→ **Listing**
※
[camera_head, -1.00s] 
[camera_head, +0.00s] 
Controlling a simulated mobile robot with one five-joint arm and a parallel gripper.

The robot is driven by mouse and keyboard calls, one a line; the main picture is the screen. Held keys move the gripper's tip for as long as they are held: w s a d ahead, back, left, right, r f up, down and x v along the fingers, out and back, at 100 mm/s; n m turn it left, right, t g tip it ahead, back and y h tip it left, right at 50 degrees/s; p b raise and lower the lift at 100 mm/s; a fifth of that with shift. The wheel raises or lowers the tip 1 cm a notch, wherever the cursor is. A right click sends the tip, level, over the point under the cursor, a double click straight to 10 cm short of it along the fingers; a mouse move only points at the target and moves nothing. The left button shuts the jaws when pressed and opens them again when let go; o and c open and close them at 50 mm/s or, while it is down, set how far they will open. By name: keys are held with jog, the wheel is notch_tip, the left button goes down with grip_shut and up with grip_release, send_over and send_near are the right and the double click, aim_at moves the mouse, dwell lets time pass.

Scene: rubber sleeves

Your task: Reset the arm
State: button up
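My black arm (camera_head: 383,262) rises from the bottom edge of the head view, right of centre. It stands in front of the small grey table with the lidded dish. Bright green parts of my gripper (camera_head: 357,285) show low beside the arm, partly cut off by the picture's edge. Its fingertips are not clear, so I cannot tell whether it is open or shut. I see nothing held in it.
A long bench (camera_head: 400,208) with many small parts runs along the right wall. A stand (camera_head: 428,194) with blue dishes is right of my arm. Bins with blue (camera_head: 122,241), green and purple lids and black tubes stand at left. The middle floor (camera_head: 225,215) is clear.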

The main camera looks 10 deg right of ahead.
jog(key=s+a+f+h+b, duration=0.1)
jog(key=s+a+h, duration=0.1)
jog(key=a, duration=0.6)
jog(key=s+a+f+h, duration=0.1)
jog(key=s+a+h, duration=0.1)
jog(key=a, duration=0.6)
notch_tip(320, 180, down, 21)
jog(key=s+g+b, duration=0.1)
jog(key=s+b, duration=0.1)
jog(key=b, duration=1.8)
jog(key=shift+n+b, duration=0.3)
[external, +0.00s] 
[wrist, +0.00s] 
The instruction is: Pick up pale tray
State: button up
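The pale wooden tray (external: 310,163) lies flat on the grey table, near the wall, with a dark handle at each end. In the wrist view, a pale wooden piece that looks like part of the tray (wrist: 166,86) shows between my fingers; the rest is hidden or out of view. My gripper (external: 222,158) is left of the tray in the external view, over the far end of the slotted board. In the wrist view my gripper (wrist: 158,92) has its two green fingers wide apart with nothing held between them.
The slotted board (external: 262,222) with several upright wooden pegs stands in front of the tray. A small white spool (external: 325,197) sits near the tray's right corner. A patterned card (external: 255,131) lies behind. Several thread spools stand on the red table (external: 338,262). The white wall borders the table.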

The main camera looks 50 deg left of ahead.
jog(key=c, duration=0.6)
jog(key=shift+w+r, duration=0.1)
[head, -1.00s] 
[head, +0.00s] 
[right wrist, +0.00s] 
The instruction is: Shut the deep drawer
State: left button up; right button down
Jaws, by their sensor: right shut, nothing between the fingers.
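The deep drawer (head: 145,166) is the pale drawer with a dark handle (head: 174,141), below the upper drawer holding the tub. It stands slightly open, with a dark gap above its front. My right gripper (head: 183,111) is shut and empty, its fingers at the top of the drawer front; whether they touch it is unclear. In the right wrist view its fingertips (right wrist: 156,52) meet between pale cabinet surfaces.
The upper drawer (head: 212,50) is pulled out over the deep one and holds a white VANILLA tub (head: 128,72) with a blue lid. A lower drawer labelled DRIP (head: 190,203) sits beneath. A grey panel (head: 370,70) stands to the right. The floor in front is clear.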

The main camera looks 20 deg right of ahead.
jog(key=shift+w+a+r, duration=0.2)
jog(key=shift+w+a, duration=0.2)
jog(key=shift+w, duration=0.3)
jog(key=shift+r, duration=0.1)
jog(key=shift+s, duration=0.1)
※
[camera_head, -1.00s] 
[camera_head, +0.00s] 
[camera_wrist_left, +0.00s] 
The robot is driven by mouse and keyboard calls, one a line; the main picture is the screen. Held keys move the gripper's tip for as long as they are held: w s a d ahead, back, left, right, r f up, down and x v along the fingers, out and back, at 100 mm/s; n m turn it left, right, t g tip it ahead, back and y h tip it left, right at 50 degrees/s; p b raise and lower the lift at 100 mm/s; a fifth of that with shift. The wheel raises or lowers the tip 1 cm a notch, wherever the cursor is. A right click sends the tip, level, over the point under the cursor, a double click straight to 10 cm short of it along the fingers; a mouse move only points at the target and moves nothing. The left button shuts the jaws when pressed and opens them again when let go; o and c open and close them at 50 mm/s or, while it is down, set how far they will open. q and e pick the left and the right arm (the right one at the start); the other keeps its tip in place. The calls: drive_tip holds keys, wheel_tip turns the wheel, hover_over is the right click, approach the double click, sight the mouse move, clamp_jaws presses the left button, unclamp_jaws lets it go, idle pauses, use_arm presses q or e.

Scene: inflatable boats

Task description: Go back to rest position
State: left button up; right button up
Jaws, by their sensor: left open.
※
→ **Written problem**
Where a line contains "screen", copy that line.

→ **Answer below**
The robot is driven by mouse and keyboard calls, one a line; the main picture is the screen. Held keys move the gripper's tip for as long as they are held: w s a d ahead, back, left, right, r f up, down and x v along the fingers, out and back, at 100 mm/s; n m turn it left, right, t g tip it ahead, back and y h tip it left, right at 50 degrees/s; p b raise and lower the lift at 100 mm/s; a fifth of that with shift. The wheel raises or lowers the tip 1 cm a notch, wherever the cursor is. A right click sends the tip, level, over the point under the cursor, a double click straight to 10 cm short of it along the fingers; a mouse move only points at the target and moves nothing. The left button shuts the jaws when pressed and opens them again when let go; o and c open and close them at 50 mm/s or, while it is down, set how far they will open. By name: keys are held with jog, the wheel is notch_tip, the left button goes down with grip_shut and up with grip_release, send_over and send_near are the right and the double click, aim_at moves the mouse, dwell lets time pass.
The robot is driven by mouse and keyboard calls, one a line; the main picture is the screen. Held keys move the gripper's tip for as long as they are held: w s a d ahead, back, left, right, r f up, down and x v along the fingers, out and back, at 100 mm/s; n m turn it left, right, t g tip it ahead, back and y h tip it left, right at 50 degrees/s; p b raise and lower the lift at 100 mm/s; a fifth of that with shift. The wheel raises or lowers the tip 1 cm a notch, wherever the cursor is. A right click sends the tip, level, over the point under the cursor, a double click straight to 10 cm short of it along the fingers; a mouse move only points at the target and moves nothing. The left button shuts the jaws when pressed and opens them again when let go; o and c open and close them at 50 mm/s or, while it is down, set how far they will open. q and e pick the left and the right arm (the right one at the start); the other keeps its tip in place. The calls: drive_tip holds keys, wheel_tip turns the wheel, hover_over is the right click, approach the double click, sight the mouse move, clamp_jaws presses the left button, unclamp_jaws lets it go, idle pauses, use_arm presses q or e.

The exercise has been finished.